So what I think we need is a tool which we can use to capture all the
information that goes into the kcc algorithm, and save it in a form
that we can use as input to our own kcc code. I think the simplest
solution is a tool that does the right ldap searches (ie. automating
the searches I list above) and then saves that in its normal ldif
form. Then we need a corresponding tool that reads that ldif, and
loads it as a set of ldb messages. Those ldb messages would then be
passed to our kcc algorithm, which produce a set of repsFrom
records. A comparison tool that compares the resulting repsFrom
records to the ones from the dump tool would then complete the tool
set, allowing confirmation that the algorithms match, or showing in
what way they don't match.

To support this, what we'd need in the kcc code is:

 - change the core of the kcc algorithm to take two ldb_result
   structures, one for the nsdsdsa objects, and one for the crossref
   objects. It would also need to take the NTDS GUID of the DC that
   the kcc is being run for (identifying which DC we are trying to
   generate repsFrom records for)

 - the output would be a set of repsFrom attributes, probably also
   encapsulated as a ldb_result (just as a convenient structure that
   holds a set of ldb_message structures).
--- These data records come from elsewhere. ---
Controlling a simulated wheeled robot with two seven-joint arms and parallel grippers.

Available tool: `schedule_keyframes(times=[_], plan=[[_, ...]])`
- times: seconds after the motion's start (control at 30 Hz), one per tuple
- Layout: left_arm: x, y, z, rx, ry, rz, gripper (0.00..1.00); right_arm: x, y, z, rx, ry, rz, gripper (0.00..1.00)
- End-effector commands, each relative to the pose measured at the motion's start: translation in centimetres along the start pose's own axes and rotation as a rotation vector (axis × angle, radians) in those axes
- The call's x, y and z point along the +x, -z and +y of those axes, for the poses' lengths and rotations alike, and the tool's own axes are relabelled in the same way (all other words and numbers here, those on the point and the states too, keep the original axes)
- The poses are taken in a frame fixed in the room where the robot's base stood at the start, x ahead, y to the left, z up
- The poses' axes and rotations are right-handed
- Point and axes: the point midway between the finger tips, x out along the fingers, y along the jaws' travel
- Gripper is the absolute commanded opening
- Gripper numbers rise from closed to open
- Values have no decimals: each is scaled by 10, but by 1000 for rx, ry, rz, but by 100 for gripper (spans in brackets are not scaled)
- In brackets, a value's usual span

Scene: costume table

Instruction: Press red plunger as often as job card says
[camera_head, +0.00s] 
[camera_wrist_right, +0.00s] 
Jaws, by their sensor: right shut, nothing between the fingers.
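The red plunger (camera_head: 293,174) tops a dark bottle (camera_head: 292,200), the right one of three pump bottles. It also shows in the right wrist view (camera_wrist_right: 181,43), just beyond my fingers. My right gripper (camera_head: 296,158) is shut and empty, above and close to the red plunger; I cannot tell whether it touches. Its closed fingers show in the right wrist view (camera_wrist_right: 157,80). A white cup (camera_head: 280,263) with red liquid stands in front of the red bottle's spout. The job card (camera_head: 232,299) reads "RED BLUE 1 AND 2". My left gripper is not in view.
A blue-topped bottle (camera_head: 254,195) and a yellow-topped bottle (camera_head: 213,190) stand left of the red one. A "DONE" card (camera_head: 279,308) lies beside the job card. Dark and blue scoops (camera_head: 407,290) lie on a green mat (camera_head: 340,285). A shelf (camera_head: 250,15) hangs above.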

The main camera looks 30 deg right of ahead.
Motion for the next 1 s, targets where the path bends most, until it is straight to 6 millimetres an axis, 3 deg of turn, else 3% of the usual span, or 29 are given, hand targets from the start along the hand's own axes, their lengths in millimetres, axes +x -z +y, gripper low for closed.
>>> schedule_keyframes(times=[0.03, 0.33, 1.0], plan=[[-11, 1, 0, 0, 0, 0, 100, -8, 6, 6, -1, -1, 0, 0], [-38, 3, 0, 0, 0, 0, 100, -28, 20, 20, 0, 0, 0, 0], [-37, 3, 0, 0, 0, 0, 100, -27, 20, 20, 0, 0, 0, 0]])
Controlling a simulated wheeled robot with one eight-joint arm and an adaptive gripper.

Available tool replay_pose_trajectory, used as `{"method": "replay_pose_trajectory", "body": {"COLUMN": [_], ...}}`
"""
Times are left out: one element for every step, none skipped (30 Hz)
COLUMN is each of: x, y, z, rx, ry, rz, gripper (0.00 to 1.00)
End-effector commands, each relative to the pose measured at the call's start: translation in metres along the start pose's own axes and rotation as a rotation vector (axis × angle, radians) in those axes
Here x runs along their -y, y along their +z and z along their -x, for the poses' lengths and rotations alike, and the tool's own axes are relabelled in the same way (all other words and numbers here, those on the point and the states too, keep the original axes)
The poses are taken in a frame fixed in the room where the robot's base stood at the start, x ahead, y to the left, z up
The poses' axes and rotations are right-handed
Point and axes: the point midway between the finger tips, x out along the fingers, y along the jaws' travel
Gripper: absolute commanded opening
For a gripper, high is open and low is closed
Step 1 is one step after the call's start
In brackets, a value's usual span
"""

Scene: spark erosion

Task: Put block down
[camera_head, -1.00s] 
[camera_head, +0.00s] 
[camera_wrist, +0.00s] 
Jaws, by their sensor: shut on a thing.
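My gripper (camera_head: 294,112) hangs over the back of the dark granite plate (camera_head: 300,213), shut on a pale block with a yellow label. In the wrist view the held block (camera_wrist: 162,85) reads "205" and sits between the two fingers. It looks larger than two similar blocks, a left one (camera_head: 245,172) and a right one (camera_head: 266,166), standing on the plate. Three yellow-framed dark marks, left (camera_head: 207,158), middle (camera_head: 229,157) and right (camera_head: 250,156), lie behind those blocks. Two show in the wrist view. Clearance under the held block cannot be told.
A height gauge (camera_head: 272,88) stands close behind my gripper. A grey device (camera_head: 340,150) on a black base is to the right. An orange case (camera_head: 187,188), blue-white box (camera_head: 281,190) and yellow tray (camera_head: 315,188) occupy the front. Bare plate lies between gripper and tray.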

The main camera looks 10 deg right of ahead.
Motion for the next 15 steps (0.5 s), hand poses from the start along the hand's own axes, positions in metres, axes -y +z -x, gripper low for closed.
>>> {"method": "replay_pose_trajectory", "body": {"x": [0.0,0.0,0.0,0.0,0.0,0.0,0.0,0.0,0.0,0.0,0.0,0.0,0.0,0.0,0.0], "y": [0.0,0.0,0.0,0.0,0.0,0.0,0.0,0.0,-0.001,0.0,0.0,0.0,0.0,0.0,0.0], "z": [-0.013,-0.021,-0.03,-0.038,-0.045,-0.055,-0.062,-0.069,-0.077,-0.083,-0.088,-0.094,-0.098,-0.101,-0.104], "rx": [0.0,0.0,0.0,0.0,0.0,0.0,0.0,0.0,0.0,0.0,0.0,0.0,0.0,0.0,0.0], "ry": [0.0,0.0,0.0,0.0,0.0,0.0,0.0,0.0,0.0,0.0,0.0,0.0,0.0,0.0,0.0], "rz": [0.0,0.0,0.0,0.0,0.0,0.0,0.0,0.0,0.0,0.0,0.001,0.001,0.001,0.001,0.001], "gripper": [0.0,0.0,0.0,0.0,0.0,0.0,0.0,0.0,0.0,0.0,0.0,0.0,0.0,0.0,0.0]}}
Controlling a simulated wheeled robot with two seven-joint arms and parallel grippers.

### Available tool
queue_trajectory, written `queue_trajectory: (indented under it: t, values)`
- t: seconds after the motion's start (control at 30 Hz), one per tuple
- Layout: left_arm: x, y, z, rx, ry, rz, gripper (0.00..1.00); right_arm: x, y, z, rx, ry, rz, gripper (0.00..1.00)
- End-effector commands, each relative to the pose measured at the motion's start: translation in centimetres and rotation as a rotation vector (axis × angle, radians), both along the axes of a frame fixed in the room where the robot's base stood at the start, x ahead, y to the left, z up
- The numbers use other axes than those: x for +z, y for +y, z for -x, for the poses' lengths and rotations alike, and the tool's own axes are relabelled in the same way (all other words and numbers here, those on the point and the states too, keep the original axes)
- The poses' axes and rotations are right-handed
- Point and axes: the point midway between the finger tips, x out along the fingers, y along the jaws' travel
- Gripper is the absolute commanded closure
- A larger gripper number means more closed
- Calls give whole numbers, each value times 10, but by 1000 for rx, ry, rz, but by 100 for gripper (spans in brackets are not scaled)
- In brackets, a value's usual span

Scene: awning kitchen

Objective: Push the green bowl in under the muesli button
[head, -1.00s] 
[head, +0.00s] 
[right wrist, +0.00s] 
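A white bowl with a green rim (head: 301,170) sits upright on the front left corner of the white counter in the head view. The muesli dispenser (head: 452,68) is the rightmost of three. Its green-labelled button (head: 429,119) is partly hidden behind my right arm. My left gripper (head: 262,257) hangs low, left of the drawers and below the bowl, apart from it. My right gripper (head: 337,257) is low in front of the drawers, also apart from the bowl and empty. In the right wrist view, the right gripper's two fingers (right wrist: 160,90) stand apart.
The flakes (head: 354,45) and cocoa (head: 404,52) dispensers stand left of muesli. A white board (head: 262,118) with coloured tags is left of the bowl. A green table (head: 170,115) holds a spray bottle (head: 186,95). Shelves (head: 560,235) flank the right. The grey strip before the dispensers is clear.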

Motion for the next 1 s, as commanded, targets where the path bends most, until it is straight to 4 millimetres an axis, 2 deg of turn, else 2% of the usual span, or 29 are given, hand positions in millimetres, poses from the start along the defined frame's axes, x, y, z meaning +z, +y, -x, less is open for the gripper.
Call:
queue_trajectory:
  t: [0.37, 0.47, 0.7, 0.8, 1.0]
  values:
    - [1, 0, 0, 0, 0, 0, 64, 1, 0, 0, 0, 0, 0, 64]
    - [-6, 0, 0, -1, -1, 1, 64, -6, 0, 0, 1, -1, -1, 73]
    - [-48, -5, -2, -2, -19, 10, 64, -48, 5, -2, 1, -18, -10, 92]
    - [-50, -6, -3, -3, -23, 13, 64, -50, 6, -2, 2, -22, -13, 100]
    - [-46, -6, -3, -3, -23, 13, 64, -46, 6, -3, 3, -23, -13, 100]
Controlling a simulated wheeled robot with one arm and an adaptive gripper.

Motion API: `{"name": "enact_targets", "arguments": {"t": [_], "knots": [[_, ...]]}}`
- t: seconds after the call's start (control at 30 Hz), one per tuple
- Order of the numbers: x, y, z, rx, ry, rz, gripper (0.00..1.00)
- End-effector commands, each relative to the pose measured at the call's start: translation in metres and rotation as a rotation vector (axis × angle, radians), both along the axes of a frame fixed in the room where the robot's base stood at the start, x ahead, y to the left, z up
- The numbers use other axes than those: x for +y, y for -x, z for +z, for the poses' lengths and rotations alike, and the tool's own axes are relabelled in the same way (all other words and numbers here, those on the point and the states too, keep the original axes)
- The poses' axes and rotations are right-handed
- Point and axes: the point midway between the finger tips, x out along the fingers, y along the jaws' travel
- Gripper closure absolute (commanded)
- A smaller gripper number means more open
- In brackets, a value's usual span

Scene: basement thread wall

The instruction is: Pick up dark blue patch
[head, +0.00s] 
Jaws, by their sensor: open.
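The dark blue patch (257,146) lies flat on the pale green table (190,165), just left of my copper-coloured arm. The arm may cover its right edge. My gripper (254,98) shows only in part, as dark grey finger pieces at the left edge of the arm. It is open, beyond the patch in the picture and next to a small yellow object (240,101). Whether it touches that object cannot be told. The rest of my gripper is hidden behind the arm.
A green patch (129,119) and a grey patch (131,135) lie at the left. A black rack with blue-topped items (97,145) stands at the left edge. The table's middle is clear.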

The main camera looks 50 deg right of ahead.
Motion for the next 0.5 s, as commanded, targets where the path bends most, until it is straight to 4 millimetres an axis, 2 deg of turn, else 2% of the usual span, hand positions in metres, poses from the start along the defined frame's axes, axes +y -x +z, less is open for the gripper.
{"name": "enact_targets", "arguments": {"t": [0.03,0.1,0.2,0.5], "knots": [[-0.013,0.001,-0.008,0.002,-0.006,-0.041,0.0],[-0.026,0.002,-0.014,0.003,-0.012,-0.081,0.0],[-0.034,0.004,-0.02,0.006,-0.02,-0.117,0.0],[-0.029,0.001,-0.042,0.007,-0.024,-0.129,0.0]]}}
 - the main kcc would do the searches, then call the kcc core, and
   then would compare and apply the repsFrom attributes as needed,
   taking care to preserve things like the success counts, error codes
   etc that shouldn't change when the kcc runs

 - the dump tool would just be a simple python script (maybe
   source4/scripting/devel/kcc_dump.py ?) which we would use to
   capture the inputs to the kcc algorithm

 - the comparison tool (maybe source4/scripting/devel/kcc_compare.py
   ?) would take the ldif output from the kcc_dump.py and would run
   our kcc algorithm and display any discrepencies

Once we have these tools we could then include in the source tree a
set of captured dumps of complex domains, which we could then compare
as part of make test. Putting them in source4/dsdb/kcc/test/ would
make sense I think. When we find a domain where we get things wrong,
we could then add the failing example into that test set, so that we
build up a good set of complex tests for the kcc.

I think the kcc algorithms are going to end up being pretty complex,
especially once we take account of subdomain and inter-site issues,
and having a good toolset that allows us to test our algorithms will
be pretty important. If we can do something like what I've described
above then I think we'll be able to be confident we've got it right.

This all assumes of course that the searches I've suggested
(ie. ntdsdsa and crossref objects) is enough input for the kcc
algorith. I think it is, but if it turns out we need additional
information then we need need to expand what search output we include
in the dump.

I also have a few minor nit-pick comments on the patch that may be
useful for future work. 

 - we generally prefer several small matches that just do one thing
   rather than one large patch, as it makes it much easier to
   review. In this case I think 4 patches would have been better:

    1) split up and refactoring of the kcc code
    2) adding the "check mode" flags and support
    3) adding pykcc
    4) using pykcc in samba-tool

 - I would prefer that our server core code doesn't have printf lines in it
   that produces output that is meant for users. DEBUG() calls are
   fine, but those are for debugging the code, not displaying
   output. So it would have been better to have the "display what is
   wrong" logic separated out from the server logic (with the
   different approach I've suggested above, the "display what is
   wrong" logic would be in the kcc_compare.py script)

 - we try to use C99 types where available in Samba, so "unsigned int"
   or "uint32_t" not "uint"

Cheers, Tridge